BUXTEHUDE Trio Sonatas Op 1

Record and Artist Details

Composer or Director: Dietrich Buxtehude

Genre:

Chamber

Label: Alpha

Media Format: CD or Download

Media Runtime: 59

Mastering:

DDD

Catalogue Number: ALPHA367

ALPHA367. BUXTEHUDE Trio Sonatas

Tracks:

Composition Artist Credit
Trio Sonatas Dietrich Buxtehude, Composer
Arcangelo
Dietrich Buxtehude, Composer
In their quickly expanding discography Jonathan Cohen’s Arcangelo are showing themselves to be among the most versatile ensembles around, as at home in Bach’s B minor Mass as Couperin’s Leçons de Ténèbres, in Mendelssohn concert arias as in Monteverdi madrigals. This is their first release entirely devoted to instrumental chamber music, for which they have chosen the first of Buxtehude’s two published books of trio sonatas, his Op 1 of 1694. Buxtehude’s trios are not so much in the planned-out Corellian mould as the freer-formed stylus phantasticus manner of the mid-17th century, even breaking into quasi-recitative in places, though there are also solidly crafted moments to remind us of the composer’s eminence as an organist. They differ, too, from most other trio sonatas in that their upper parts are for violin and viola da gamba rather than two equal-tessitura instruments, with resultant losses in lightness and gains in richness and depth.

A factor that has allowed Arcangelo to be so adaptable is the ever-effective policy of employing top-rate musicians; and, with violinist Sophie Gent and gambist Jonathan Manson proving masters of this music’s sometimes virtuoso demands and Thomas Dunford among the most sought-after continuo lutenists of the moment, the standards here are as high as ever. The shifting moods of the music are realised with taste and precision – whether dancing, indulging in earnest chromatic twisting or yielding to exuberance (Dunford twice ends a sonata with a rather Arabic flourish) – yet each sonata’s composure is successfully preserved.

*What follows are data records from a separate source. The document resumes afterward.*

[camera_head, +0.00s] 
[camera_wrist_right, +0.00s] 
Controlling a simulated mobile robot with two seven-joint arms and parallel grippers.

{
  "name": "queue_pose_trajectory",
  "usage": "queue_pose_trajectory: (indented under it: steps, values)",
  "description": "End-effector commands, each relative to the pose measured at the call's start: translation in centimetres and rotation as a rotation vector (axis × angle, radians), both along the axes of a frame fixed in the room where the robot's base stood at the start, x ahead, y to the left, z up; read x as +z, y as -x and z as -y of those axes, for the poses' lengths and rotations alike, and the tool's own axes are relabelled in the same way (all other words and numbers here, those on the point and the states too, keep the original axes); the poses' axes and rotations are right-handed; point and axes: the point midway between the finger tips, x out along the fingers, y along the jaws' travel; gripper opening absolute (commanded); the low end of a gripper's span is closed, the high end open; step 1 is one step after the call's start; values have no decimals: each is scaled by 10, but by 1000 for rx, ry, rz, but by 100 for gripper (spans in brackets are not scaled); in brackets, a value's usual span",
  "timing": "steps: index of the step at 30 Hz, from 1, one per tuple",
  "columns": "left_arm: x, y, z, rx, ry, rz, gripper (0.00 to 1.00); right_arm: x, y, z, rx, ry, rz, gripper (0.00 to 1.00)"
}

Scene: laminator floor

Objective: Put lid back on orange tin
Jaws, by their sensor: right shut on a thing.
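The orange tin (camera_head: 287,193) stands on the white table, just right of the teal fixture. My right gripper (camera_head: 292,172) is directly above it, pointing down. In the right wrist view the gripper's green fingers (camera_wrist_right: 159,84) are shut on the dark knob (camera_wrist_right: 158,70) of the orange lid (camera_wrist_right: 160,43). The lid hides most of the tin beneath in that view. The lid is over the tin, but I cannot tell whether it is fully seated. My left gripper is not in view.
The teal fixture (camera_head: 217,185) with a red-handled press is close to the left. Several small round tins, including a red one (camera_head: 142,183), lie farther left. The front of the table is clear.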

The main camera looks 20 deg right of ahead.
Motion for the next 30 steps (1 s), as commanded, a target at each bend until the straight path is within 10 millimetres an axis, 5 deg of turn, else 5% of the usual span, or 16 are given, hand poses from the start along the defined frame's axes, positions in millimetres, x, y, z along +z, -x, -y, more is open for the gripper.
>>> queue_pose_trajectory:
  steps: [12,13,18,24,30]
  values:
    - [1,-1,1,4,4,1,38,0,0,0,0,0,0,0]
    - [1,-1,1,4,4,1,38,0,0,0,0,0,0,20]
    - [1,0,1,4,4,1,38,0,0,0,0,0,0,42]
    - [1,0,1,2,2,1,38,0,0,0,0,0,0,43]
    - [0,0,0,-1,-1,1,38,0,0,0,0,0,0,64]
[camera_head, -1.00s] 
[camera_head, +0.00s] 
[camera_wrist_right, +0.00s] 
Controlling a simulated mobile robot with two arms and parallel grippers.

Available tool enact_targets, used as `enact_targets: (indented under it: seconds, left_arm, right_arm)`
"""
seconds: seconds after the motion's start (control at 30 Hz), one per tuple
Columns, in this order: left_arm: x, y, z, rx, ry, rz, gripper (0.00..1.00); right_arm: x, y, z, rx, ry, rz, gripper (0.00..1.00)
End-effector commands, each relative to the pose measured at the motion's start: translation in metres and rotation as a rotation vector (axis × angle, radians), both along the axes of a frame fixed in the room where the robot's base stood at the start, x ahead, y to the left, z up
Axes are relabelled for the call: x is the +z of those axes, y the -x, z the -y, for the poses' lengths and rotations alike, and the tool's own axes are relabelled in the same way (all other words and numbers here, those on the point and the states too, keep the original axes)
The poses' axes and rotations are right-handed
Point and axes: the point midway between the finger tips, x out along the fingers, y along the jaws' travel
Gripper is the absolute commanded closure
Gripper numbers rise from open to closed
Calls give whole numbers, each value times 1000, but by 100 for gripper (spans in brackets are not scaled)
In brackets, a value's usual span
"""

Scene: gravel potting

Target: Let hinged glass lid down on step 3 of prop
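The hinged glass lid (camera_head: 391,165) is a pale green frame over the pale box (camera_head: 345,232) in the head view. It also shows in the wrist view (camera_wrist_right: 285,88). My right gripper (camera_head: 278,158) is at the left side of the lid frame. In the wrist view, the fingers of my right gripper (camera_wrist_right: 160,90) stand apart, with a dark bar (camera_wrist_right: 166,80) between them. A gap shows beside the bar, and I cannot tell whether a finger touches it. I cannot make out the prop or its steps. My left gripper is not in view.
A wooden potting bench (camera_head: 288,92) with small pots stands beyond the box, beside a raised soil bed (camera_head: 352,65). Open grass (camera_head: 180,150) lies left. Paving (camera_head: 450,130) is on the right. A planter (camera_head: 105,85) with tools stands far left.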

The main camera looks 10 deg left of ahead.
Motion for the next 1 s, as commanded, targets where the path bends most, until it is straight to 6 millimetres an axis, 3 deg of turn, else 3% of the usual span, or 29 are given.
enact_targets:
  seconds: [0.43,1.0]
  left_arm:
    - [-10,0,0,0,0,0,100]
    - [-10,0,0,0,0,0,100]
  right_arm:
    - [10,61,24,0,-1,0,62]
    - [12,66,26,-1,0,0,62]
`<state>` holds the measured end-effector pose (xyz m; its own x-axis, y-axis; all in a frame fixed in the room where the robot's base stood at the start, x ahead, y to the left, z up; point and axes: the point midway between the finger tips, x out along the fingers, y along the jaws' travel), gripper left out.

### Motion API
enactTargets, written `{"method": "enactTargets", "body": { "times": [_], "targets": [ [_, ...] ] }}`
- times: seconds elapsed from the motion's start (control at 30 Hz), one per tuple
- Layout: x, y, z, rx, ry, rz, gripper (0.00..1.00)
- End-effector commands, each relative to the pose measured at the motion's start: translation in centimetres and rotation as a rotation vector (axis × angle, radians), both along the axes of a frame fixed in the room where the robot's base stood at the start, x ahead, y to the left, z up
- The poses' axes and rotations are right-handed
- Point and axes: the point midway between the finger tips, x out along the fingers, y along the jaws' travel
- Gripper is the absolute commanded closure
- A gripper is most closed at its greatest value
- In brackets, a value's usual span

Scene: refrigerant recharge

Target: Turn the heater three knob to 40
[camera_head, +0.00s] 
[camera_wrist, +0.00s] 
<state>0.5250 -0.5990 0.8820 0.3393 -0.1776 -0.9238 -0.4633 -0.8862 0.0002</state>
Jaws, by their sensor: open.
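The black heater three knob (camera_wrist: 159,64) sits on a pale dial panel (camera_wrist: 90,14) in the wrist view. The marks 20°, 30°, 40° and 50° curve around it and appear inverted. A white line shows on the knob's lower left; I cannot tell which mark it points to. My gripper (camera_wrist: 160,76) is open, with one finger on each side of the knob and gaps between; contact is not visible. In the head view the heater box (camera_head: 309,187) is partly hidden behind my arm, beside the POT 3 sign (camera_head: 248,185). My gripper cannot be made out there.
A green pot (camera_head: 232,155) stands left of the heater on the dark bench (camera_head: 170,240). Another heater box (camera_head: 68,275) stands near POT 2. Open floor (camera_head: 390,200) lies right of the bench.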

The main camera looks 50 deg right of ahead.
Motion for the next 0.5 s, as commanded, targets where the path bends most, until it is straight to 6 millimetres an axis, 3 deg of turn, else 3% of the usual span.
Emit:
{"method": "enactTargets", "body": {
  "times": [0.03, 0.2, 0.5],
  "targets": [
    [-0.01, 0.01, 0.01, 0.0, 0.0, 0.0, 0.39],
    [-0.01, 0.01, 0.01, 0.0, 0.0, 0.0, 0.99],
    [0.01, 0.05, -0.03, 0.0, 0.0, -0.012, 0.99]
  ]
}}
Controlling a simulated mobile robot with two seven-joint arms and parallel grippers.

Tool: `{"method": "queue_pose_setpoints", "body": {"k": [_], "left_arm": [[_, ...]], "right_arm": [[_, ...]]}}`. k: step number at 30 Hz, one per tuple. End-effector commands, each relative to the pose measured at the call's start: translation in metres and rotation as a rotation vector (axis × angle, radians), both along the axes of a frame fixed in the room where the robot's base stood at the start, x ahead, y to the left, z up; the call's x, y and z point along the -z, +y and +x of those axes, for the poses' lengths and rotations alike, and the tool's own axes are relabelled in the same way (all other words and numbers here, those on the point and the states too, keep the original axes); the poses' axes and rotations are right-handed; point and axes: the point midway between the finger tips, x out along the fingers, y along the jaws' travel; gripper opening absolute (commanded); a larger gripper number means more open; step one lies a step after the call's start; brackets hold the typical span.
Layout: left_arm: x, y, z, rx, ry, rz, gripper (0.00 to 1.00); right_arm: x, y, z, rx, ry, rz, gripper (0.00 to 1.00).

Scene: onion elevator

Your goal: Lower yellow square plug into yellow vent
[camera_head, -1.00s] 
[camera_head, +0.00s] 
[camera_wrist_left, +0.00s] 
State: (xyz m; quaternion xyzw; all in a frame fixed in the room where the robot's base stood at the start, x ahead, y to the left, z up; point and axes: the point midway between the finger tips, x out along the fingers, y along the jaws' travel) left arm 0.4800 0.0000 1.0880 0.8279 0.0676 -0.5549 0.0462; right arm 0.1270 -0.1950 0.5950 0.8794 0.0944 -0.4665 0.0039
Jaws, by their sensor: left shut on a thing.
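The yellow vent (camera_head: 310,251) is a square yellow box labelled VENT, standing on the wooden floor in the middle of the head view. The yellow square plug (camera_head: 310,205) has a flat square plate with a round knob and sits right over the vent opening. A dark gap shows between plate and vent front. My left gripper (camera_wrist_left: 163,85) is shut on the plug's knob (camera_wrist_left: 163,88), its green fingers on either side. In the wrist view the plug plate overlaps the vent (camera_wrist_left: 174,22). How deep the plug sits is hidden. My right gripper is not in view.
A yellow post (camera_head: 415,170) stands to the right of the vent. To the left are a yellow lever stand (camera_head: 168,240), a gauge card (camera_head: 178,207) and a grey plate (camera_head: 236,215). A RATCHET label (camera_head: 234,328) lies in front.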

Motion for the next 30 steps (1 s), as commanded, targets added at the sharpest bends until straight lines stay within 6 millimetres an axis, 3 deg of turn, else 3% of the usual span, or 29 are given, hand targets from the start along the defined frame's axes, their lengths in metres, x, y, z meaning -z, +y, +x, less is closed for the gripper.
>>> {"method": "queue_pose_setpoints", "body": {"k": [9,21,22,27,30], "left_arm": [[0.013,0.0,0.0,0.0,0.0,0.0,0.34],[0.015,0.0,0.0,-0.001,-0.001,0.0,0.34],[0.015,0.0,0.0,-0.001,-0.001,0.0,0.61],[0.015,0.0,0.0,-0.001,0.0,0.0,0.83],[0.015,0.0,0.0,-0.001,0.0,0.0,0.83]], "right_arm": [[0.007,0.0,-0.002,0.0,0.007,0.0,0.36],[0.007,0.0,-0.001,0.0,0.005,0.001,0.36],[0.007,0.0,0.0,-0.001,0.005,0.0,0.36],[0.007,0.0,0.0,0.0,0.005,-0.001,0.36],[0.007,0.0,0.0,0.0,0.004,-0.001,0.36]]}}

The gamba being gentler than the violin, the balance of attention can swing to its disadvantage, and it seems to me that the recording could have compensated for that a little more; Manson’s eloquent playing certainly demands a better hearing, yet on occasion drifts even behind the lute. The lute, by the way, is also more prominent than Cohen’s harpsichord, which may or may not be deliberate. Fine performances nonetheless.